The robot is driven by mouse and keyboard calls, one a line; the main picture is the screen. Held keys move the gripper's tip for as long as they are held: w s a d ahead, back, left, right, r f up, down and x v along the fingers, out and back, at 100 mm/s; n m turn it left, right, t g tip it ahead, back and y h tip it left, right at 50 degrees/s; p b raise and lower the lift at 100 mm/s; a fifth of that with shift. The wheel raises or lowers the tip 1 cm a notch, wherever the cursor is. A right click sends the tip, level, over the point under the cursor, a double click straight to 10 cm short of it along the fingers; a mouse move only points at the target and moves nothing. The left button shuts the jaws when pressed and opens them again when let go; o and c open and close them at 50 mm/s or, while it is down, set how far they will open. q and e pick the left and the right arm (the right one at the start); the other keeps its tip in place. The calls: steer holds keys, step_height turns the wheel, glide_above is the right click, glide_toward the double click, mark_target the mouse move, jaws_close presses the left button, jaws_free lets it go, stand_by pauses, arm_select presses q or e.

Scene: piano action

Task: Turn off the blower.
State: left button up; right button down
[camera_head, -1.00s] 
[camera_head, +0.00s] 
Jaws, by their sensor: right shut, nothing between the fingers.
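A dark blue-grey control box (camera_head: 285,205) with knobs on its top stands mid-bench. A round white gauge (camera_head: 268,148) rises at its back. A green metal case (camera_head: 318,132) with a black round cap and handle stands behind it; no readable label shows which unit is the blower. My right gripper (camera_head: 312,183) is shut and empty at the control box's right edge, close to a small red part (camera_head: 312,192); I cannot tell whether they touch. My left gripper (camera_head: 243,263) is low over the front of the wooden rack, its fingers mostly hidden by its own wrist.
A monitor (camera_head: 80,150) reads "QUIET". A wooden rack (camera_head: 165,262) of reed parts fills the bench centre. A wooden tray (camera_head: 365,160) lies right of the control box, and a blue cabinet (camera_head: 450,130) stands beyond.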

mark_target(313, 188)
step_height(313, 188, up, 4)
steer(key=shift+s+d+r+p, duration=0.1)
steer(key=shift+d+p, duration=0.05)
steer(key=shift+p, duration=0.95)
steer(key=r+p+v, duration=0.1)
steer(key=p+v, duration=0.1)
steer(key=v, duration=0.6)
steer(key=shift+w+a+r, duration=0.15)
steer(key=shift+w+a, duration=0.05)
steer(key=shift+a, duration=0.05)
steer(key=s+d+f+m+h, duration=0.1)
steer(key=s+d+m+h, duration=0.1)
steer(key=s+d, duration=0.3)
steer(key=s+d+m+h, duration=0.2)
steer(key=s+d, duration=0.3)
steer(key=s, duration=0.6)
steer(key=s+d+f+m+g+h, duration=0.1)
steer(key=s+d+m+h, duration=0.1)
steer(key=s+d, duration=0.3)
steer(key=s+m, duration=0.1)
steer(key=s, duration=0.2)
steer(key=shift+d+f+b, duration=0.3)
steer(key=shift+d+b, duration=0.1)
* * * * * * * * *
Problem statement: Make an exact copy of every line in the data.

Expected output:
The robot is driven by mouse and keyboard calls, one a line; the main picture is the screen. Held keys move the gripper's tip for as long as they are held: w s a d ahead, back, left, right, r f up, down and x v along the fingers, out and back, at 100 mm/s; n m turn it left, right, t g tip it ahead, back and y h tip it left, right at 50 degrees/s; p b raise and lower the lift at 100 mm/s; a fifth of that with shift. The wheel raises or lowers the tip 1 cm a notch, wherever the cursor is. A right click sends the tip, level, over the point under the cursor, a double click straight to 10 cm short of it along the fingers; a mouse move only points at the target and moves nothing. The left button shuts the jaws when pressed and opens them again when let go; o and c open and close them at 50 mm/s or, while it is down, set how far they will open. q and e pick the left and the right arm (the right one at the start); the other keeps its tip in place. The calls: steer holds keys, step_height turns the wheel, glide_above is the right click, glide_toward the double click, mark_target the mouse move, jaws_close presses the left button, jaws_free lets it go, stand_by pauses, arm_select presses q or e.

Scene: piano action

Task: Turn off the blower.
State: left button up; right button down
[camera_head, -1.00s] 
[camera_head, +0.00s] 
Jaws, by their sensor: right shut, nothing between the fingers.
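A dark blue-grey control box (camera_head: 285,205) with knobs on its top stands mid-bench. A round white gauge (camera_head: 268,148) rises at its back. A green metal case (camera_head: 318,132) with a black round cap and handle stands behind it; no readable label shows which unit is the blower. My right gripper (camera_head: 312,183) is shut and empty at the control box's right edge, close to a small red part (camera_head: 312,192); I cannot tell whether they touch. My left gripper (camera_head: 243,263) is low over the front of the wooden rack, its fingers mostly hidden by its own wrist.
A monitor (camera_head: 80,150) reads "QUIET". A wooden rack (camera_head: 165,262) of reed parts fills the bench centre. A wooden tray (camera_head: 365,160) lies right of the control box, and a blue cabinet (camera_head: 450,130) stands beyond.

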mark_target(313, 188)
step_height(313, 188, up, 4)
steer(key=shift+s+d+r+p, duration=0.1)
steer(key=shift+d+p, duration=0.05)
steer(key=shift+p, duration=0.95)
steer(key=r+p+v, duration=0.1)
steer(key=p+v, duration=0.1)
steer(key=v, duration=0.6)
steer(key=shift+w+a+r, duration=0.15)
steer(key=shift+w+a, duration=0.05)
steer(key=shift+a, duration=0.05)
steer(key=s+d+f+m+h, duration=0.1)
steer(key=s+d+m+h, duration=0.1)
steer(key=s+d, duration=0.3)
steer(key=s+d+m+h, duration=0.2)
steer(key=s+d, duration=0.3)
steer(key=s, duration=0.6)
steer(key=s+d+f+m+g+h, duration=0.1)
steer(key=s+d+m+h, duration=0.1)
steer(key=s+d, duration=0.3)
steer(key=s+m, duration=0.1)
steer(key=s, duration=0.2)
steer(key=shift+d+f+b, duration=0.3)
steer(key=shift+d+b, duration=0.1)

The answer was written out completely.